> [DESCRIPTION OF THE TASK]
Produce an exact copy of the lines from the line that contains "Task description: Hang" to the end of the listing below.

> [STORED DATA]
= = = =

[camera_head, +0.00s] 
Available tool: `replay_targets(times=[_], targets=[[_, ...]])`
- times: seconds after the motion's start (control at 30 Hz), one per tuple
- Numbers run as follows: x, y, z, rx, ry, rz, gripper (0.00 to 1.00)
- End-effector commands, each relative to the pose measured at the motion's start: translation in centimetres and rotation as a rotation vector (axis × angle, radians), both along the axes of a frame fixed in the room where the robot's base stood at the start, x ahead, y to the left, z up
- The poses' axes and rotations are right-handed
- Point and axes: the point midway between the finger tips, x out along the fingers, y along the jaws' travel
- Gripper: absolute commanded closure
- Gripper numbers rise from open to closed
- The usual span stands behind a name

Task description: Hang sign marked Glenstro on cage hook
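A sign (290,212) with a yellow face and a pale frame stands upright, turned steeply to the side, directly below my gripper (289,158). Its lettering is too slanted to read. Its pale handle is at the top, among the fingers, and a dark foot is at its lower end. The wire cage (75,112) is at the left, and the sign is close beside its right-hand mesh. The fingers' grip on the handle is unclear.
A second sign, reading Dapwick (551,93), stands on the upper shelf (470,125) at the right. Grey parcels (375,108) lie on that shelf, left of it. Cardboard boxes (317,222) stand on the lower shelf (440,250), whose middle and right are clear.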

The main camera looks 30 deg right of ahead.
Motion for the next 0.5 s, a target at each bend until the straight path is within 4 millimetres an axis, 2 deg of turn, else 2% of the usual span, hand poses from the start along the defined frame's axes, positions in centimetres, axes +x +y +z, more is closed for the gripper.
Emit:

= = = =

> [OUTPUT FOR THIS TASK]
Task description: Hang sign marked Glenstro on cage hook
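A sign (290,212) with a yellow face and a pale frame stands upright, turned steeply to the side, directly below my gripper (289,158). Its lettering is too slanted to read. Its pale handle is at the top, among the fingers, and a dark foot is at its lower end. The wire cage (75,112) is at the left, and the sign is close beside its right-hand mesh. The fingers' grip on the handle is unclear.
A second sign, reading Dapwick (551,93), stands on the upper shelf (470,125) at the right. Grey parcels (375,108) lie on that shelf, left of it. Cardboard boxes (317,222) stand on the lower shelf (440,250), whose middle and right are clear.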

The main camera looks 30 deg right of ahead.
Motion for the next 0.5 s, a target at each bend until the straight path is within 4 millimetres an axis, 2 deg of turn, else 2% of the usual span, hand poses from the start along the defined frame's axes, positions in centimetres, axes +x +y +z, more is closed for the gripper.
Emit:

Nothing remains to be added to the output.